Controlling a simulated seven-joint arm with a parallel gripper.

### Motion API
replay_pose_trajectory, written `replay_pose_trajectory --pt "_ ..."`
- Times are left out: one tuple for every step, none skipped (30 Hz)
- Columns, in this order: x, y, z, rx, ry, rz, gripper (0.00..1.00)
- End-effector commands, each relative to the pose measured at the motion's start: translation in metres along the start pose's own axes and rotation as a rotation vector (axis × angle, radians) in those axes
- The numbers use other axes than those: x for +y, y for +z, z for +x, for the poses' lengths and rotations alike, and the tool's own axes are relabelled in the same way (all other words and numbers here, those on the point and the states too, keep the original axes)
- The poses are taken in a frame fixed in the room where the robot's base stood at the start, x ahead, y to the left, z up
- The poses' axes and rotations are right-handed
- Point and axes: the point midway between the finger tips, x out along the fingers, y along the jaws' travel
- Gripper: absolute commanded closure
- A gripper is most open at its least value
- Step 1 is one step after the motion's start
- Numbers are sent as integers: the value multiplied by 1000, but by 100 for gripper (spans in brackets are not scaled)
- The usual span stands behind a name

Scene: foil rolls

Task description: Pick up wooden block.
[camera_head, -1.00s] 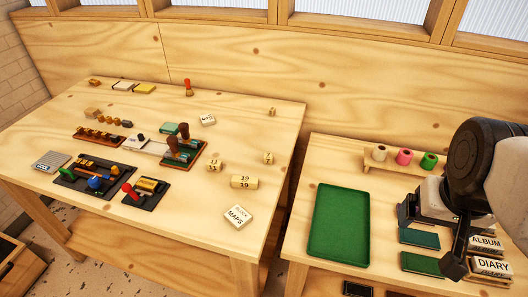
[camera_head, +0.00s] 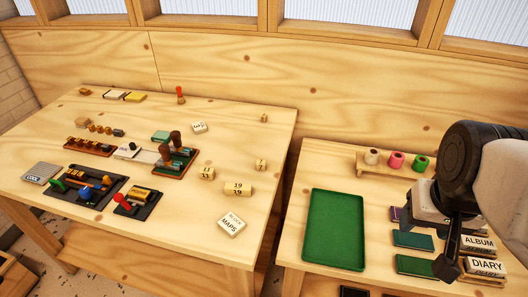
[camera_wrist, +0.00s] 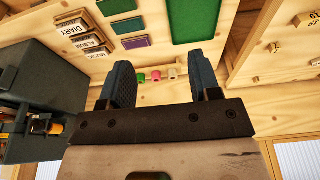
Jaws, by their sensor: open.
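Several light wooden blocks lie on the left table in the head view, and I cannot tell which one the task names. A small numbered block (camera_head: 206,173) and another small numbered block (camera_head: 261,165) lie near its right side. A longer block marked 19 (camera_head: 238,189) lies in front of them. My gripper (camera_wrist: 163,65) is open and empty in the wrist view. In the head view it hangs over the right table, apart from these blocks.
A green tray (camera_head: 335,230) lies on the right table. Beside my gripper are a DIARY block (camera_head: 487,266), an ALBUM block (camera_head: 479,243) and flat coloured pads (camera_head: 413,240). A rack of coloured rolls (camera_head: 396,160) stands behind. A gap separates the tables.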

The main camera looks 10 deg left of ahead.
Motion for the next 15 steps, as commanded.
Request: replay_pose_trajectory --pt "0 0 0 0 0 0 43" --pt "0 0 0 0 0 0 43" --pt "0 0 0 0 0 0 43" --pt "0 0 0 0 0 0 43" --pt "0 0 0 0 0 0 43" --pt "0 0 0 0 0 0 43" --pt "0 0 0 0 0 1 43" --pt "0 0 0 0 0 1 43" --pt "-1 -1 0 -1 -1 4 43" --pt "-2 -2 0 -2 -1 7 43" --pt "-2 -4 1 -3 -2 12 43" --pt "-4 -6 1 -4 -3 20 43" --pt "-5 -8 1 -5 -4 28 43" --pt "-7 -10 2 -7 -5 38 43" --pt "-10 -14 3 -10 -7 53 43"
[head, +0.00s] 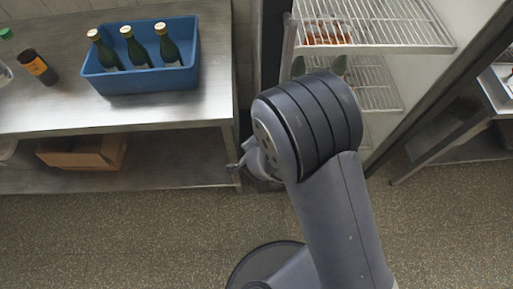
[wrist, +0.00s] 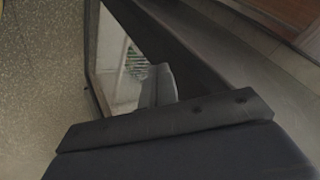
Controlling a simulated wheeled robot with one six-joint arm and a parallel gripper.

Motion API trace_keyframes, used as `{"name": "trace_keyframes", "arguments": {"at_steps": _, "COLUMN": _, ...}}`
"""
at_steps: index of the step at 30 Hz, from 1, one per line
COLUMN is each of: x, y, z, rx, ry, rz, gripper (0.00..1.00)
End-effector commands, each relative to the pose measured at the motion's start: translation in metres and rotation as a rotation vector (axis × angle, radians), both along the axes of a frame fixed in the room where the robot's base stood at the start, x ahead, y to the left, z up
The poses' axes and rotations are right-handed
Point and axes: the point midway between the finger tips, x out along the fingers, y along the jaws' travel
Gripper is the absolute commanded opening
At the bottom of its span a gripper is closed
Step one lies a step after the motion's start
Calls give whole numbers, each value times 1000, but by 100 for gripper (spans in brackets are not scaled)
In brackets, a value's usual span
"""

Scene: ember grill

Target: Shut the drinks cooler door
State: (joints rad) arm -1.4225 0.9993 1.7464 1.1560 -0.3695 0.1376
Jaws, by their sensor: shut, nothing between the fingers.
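The drinks cooler (head: 375,75) stands open at upper right in the head view, with white inner walls and wire shelves. A narrow dark upright (head: 272,45) at its left side looks like the door seen nearly edge-on. In the wrist view a dark-framed pane, apparently the door (wrist: 93,55), shows a wire rack through it. My gripper (head: 243,163) is shut and empty, low beside the bench end, left of the cooler opening. A grey finger (wrist: 155,85) shows in front of the pane in the wrist view. I cannot tell whether it touches the door.
A steel bench (head: 215,100) at left carries a blue crate (head: 140,83) of green bottles and a dark bottle (head: 38,67). A cardboard box (head: 85,152) lies on its lower shelf. Another metal table (head: 470,140) stands at right. The speckled floor (head: 130,240) in front is clear.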

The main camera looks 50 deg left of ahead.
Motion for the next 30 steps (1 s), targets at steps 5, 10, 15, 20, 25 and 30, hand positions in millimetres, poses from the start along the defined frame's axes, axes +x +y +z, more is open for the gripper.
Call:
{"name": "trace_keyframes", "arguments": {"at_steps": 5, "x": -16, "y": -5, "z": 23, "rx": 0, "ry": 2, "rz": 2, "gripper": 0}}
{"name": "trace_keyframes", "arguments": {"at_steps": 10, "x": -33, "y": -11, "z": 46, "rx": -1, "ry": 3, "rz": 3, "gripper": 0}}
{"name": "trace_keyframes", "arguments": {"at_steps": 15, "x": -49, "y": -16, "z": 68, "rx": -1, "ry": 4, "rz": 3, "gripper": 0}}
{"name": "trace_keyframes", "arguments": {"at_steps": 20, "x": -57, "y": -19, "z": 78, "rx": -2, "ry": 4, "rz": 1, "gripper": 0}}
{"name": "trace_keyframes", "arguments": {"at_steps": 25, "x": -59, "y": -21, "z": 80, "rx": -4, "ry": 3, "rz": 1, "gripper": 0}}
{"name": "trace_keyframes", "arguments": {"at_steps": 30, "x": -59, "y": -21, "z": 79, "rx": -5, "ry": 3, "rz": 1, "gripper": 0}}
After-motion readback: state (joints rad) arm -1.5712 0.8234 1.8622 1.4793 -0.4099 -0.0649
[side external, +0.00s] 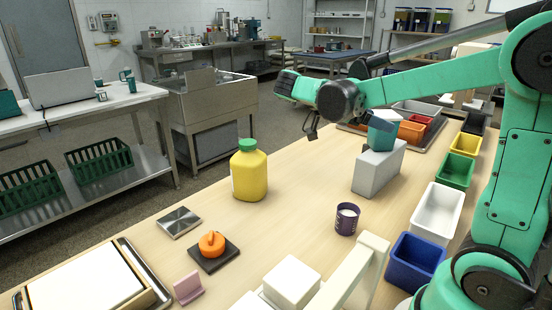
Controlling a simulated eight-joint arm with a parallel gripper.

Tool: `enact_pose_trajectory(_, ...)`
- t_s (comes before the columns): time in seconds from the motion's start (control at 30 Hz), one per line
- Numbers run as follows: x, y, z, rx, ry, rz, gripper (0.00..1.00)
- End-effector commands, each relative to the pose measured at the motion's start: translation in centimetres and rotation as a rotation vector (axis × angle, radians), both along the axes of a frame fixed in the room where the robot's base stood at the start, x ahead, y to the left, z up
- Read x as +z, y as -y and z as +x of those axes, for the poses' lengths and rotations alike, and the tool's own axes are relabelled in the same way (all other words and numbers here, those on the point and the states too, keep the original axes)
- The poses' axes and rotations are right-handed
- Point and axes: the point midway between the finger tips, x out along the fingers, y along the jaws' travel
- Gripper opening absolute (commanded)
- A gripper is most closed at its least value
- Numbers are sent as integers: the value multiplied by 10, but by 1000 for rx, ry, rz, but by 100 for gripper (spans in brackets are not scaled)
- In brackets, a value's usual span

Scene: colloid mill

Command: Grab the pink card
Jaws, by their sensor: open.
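A small pink card (188,288) stands upright or slightly leaning on the wooden table near the front edge of the side view, between a wood-framed tray and a dark square base. My gripper (311,132) is high above the middle of the table, up and to the right of the card and well apart from it. It is open, and I see nothing held in it. Its fingers are small and dark in this view.
An orange knobbed piece (211,243) on a dark base and a steel plate (179,222) are near the card. A yellow bottle (249,172) stands behind. A purple cup (346,219), white blocks (291,285) and colored bins (416,262) are rightward. The table's middle is clear.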

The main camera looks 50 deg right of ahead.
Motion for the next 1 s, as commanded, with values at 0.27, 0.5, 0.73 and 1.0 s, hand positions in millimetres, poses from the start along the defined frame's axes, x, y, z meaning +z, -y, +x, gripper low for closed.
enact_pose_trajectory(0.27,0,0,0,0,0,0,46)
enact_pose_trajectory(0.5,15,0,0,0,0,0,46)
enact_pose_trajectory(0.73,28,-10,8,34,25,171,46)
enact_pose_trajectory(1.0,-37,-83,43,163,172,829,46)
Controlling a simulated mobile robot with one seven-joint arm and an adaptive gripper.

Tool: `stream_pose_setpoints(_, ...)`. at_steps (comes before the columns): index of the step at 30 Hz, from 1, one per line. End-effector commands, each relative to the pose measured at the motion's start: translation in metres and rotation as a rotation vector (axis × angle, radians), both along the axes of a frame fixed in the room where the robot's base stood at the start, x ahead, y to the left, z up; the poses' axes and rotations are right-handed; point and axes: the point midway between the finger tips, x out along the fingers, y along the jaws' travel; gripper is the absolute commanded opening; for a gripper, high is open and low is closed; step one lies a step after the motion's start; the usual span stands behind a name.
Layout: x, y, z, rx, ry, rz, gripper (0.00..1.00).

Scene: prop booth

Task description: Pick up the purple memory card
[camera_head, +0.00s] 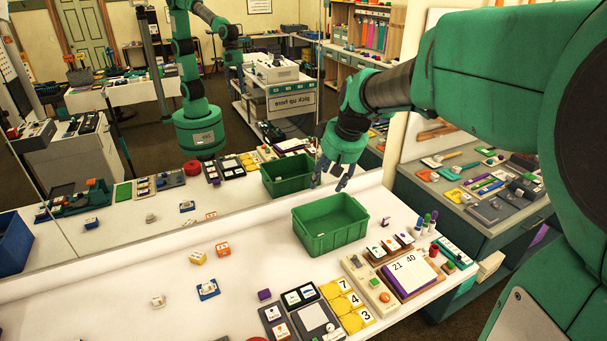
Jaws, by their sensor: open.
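My gripper (331,185) is open and empty. It hangs above the back of the table, near the green bin's back edge, up and to the right of the purple piece and well apart from it.
A green bin (331,240) stands mid-table. Dark trays with cards (318,317), yellow number tiles (340,286) and a calendar (411,273) crowd the front right. An orange-and-white piece (222,249) and a blue one (208,290) lie left. A mirror backs the table.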

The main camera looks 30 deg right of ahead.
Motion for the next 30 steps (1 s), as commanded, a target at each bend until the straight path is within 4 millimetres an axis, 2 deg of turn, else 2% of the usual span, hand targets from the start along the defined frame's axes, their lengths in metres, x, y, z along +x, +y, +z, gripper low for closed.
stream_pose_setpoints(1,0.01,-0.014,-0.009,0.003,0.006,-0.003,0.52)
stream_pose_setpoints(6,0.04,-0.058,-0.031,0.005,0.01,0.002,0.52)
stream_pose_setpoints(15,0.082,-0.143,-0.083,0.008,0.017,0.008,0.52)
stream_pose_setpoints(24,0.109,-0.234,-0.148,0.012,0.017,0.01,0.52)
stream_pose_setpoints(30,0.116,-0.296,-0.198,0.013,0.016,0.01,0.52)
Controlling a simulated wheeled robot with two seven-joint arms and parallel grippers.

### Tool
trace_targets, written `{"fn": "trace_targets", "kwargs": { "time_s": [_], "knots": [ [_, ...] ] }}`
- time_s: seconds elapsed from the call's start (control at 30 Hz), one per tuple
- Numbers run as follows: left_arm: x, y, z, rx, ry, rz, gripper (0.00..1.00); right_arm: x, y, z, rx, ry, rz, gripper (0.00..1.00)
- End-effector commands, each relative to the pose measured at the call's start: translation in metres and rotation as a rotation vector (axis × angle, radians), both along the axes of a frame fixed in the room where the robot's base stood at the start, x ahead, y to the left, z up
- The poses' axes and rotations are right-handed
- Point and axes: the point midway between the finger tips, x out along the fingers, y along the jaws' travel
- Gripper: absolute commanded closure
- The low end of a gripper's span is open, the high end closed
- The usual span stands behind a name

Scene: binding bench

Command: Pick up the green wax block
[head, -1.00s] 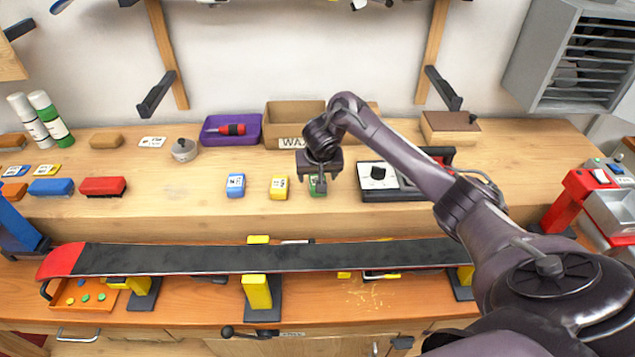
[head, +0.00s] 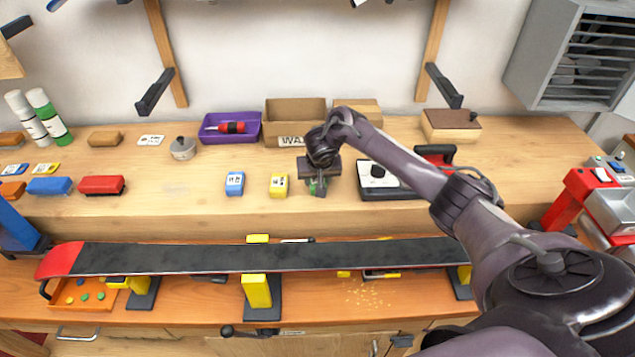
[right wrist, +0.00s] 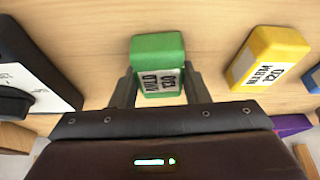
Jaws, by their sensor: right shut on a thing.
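The green wax block (right wrist: 158,48) with a white printed label stands on the wooden shelf between the fingers of my right gripper (right wrist: 159,88) in the right wrist view. The fingers are shut on its sides. In the head view the right gripper (head: 318,190) is low over the shelf and hides most of the green block (head: 312,187). I cannot tell any gap between block and shelf. My left gripper is not in view.
A yellow wax block (head: 279,186) and a blue one (head: 235,184) stand left of the gripper. A black-and-white device with a knob (head: 388,182) is close on its right. A cardboard box (head: 295,113) is behind.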

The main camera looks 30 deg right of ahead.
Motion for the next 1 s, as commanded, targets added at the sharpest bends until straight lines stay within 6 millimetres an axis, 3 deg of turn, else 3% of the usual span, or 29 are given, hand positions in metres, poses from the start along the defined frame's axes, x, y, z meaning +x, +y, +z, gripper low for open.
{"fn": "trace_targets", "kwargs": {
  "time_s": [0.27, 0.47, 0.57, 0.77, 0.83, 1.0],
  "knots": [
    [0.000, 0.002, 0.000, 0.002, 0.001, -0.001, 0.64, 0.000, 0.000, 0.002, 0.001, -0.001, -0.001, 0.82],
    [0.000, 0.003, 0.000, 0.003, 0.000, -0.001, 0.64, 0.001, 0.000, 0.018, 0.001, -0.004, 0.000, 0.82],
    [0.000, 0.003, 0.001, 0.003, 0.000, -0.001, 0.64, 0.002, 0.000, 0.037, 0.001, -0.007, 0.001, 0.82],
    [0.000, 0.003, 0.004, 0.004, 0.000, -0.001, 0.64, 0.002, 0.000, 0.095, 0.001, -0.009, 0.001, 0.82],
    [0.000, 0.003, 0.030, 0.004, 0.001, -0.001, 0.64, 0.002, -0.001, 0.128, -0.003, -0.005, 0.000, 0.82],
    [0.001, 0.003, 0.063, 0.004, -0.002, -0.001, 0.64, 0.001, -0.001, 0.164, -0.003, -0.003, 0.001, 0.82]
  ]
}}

Exercise >>
Word for word, retype the lines in the entries above that run from the one with "- The numbers" through the one with "Motion for the next 15 steps, as commanded.". Both ends count; pictures do not.

Answer to this task >>
- The numbers use other axes than those: x for +y, y for +z, z for +x, for the poses' lengths and rotations alike, and the tool's own axes are relabelled in the same way (all other words and numbers here, those on the point and the states too, keep the original axes)
- The poses are taken in a frame fixed in the room where the robot's base stood at the start, x ahead, y to the left, z up
- The poses' axes and rotations are right-handed
- Point and axes: the point midway between the finger tips, x out along the fingers, y along the jaws' travel
- Gripper: absolute commanded closure
- A gripper is most open at its least value
- Step 1 is one step after the motion's start
- Numbers are sent as integers: the value multiplied by 1000, but by 100 for gripper (spans in brackets are not scaled)
- The usual span stands behind a name

Scene: foil rolls

Task description: Pick up wooden block.
[camera_head, -1.00s] 
[camera_head, +0.00s] 
[camera_wrist, +0.00s] 
Jaws, by their sensor: open.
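Several light wooden blocks lie on the left table in the head view, and I cannot tell which one the task names. A small numbered block (camera_head: 206,173) and another small numbered block (camera_head: 261,165) lie near its right side. A longer block marked 19 (camera_head: 238,189) lies in front of them. My gripper (camera_wrist: 163,65) is open and empty in the wrist view. In the head view it hangs over the right table, apart from these blocks.
A green tray (camera_head: 335,230) lies on the right table. Beside my gripper are a DIARY block (camera_head: 487,266), an ALBUM block (camera_head: 479,243) and flat coloured pads (camera_head: 413,240). A rack of coloured rolls (camera_head: 396,160) stands behind. A gap separates the tables.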

The main camera looks 10 deg left of ahead.
Motion for the next 15 steps, as commanded.

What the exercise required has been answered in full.